Long ago, theologians knew the Bible had related stories. Stories, when studied together, shed more light on the subject than ever imagined. So groups got together, prayed about everything in the Bible, and came up with that we refer to as chain references.
There are different chain references. Modern chain references tend to stick to doctrine to determine how to guide readers through the Bible. Older chain references held true to the poetic forms the Bible was written in.
If you have the chance to read books written between the 6th and 17th century you will see how most studies were based on related stories in the Bible. That is the way people studied and that remained true to the methods Paul taught in his letters. Later on new study methods were introduced. Studies designed to prove doctrine that ignored the poetry on the Bible and the spiritual concept that formed the Bible.

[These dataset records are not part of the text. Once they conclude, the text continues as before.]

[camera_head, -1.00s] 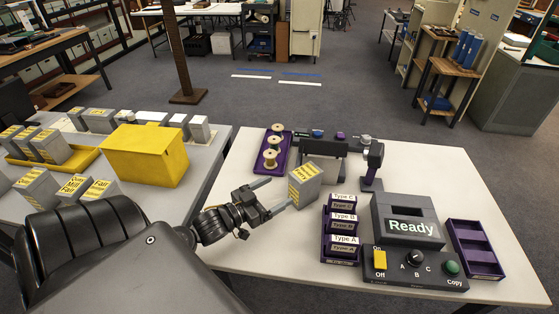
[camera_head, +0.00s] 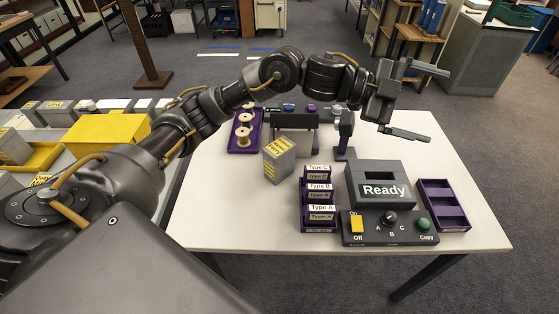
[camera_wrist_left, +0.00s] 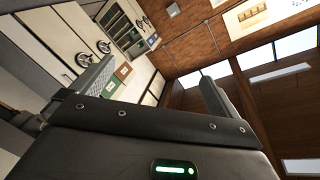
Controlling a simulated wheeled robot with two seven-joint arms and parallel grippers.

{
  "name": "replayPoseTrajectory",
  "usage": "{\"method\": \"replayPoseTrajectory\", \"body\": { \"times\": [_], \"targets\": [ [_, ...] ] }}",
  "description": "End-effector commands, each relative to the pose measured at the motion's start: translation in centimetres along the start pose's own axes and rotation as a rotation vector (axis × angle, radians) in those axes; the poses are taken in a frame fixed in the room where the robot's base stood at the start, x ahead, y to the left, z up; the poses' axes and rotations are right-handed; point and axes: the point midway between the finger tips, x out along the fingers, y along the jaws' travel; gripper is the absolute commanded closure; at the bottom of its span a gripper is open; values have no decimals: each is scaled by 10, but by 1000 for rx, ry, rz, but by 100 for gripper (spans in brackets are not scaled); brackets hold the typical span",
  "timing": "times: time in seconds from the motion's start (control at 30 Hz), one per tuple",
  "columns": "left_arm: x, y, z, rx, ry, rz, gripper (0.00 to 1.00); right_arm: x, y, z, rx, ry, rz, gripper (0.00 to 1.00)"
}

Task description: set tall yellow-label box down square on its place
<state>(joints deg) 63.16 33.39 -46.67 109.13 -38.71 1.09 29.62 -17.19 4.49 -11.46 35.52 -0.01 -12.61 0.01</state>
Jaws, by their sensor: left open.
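A grey box with a yellow label (camera_head: 279,158) stands on the white table (camera_head: 230,215), left of the Type A, B and C rack. It is turned at an angle to the table's edges, and I cannot tell whether it is fully upright. My left gripper (camera_head: 439,105) is open and empty, raised at the right, well away from the box. In the left wrist view its two fingers are apart (camera_wrist_left: 156,70), with only the room between them. My right gripper is not in view.
A purple-and-white label rack (camera_head: 318,207), a grey "Ready" machine (camera_head: 385,210) and an empty purple tray (camera_head: 443,205) stand on the table. A purple spool tray (camera_head: 244,131) is behind the box. A yellow box (camera_head: 105,133) is on the left table, partly behind my arm.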

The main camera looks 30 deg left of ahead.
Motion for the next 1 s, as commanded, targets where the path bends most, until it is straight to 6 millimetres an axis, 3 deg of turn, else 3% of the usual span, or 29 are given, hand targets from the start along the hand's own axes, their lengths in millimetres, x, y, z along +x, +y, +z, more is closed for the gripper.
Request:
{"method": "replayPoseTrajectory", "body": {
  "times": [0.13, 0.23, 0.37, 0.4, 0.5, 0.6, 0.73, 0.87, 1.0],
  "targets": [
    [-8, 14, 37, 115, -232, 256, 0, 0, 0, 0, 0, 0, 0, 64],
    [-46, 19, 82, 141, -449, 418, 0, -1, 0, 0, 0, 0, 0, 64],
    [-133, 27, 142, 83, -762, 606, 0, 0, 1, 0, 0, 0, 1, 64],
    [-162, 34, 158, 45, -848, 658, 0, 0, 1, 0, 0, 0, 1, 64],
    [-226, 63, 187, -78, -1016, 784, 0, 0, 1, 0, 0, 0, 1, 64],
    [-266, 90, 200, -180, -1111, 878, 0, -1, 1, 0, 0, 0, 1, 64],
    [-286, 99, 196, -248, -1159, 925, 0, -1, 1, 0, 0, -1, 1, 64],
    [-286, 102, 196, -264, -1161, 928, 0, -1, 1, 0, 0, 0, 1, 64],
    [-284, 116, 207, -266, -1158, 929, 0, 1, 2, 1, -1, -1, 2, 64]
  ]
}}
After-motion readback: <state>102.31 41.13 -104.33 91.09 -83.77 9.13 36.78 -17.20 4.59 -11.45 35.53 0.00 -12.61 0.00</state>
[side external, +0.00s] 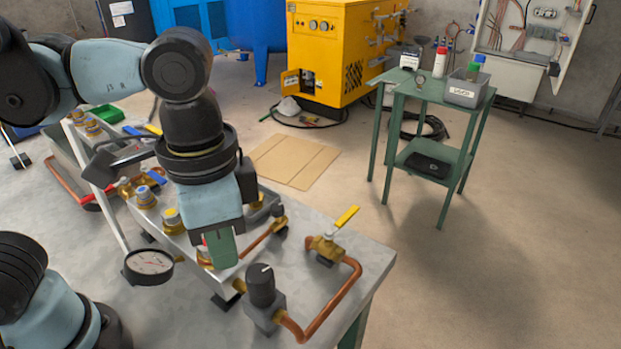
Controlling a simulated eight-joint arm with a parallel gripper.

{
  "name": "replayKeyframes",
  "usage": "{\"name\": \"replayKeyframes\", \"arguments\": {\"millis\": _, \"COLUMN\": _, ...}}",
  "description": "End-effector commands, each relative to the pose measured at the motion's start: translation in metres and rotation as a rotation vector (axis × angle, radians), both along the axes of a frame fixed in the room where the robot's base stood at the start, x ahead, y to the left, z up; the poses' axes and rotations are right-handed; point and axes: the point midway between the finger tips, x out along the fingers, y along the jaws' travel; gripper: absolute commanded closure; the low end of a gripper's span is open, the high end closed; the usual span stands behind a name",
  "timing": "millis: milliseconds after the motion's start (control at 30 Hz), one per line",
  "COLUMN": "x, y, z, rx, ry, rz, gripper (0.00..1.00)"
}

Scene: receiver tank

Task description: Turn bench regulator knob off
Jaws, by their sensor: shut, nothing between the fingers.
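The regulator (265,310) stands on the front part of the metal bench, a grey body joined to a copper pipe. Its upright black knob (261,286) has a short white mark on top. My gripper (222,248) points down, with green fingertips shut and nothing seen between them. It is to the left of the knob and appears higher in the picture, apart from it. The fingertips overlap the brass fittings behind them, so their exact height above the bench cannot be told.
A brass valve with a yellow lever (347,216) stands right of the knob on the copper pipe (335,300). A round gauge (149,266) is at the left. Brass fittings (172,219) line the manifold behind my gripper. A green side table (440,92) stands beyond open floor.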

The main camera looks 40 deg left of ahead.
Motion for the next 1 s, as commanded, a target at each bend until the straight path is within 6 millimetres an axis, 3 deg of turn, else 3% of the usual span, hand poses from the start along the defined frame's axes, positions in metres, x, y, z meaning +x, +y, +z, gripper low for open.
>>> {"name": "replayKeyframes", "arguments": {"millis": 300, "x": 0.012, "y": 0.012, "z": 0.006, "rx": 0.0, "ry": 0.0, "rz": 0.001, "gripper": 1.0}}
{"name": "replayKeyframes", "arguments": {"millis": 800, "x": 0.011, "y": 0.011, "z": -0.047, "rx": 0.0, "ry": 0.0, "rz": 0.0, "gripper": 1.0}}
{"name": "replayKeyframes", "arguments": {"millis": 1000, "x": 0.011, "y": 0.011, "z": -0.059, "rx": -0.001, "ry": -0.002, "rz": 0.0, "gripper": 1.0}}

So how do we get back to tested and proven study methods? How do we locate those related stories and allow scripture to lead us through a study. In most cases, looking at a chain reference is a great tool. In this case, the story in Isiah chapter 37 leads us directly to Isiah chapter 10.
What sorrow awaits the unjust judges and those who issue unfair laws. They deprive the poor of justice and deny the rights of the needy among my people. They prey on widows and take advantage of orphans. What will you do when I punish you, when I send disaster upon you from a distant land? To whom will you turn for help? Where will your treasures be safe? You will stumble along as prisoners or lie among the dead. But even then the LORD’s anger will not be satisfied. His fist is still poised to strike. “What sorrow awaits Assyria, the rod of my anger. I use it as a club to express my anger. I am sending Assyria against a godless nation, against a people with whom I am angry. Assyria will plunder them, trampling them like dirt beneath its feet. But the king of Assyria will not understand that he is my tool; his mind does not work that way. His plan is simply to destroy, to cut down nation after nation. (Isa 10:1-7 NLTse).
What we find is that the story in Isiah chapter 37 is the recorded fulfillment of a prophecy Isiah recorded years earlier that we find in chapter 10. It is rather unusual to find one author record both a prophecy and the fulfillment of that prophecy. But here it is.
What we are looking at is known as parallel stories. You may have never heard of parallel stories. It was a common study method from about the 6th century up until about 70 years ago. We may be the first generation who has lost the ability to use parallel stories to study the Bible. Which is more important now than it ever before.
For one thing, what if the worst case scenario rears its ugly head? Based on tensions today, we know the Bible is in their cross hairs. We know the left wants to outlaw the Bible. How are we going to defend the Bible in court without parallel stories? It is impossible to prove the Bible is divinely written without presenting parallel stories, where the Bible explains itself.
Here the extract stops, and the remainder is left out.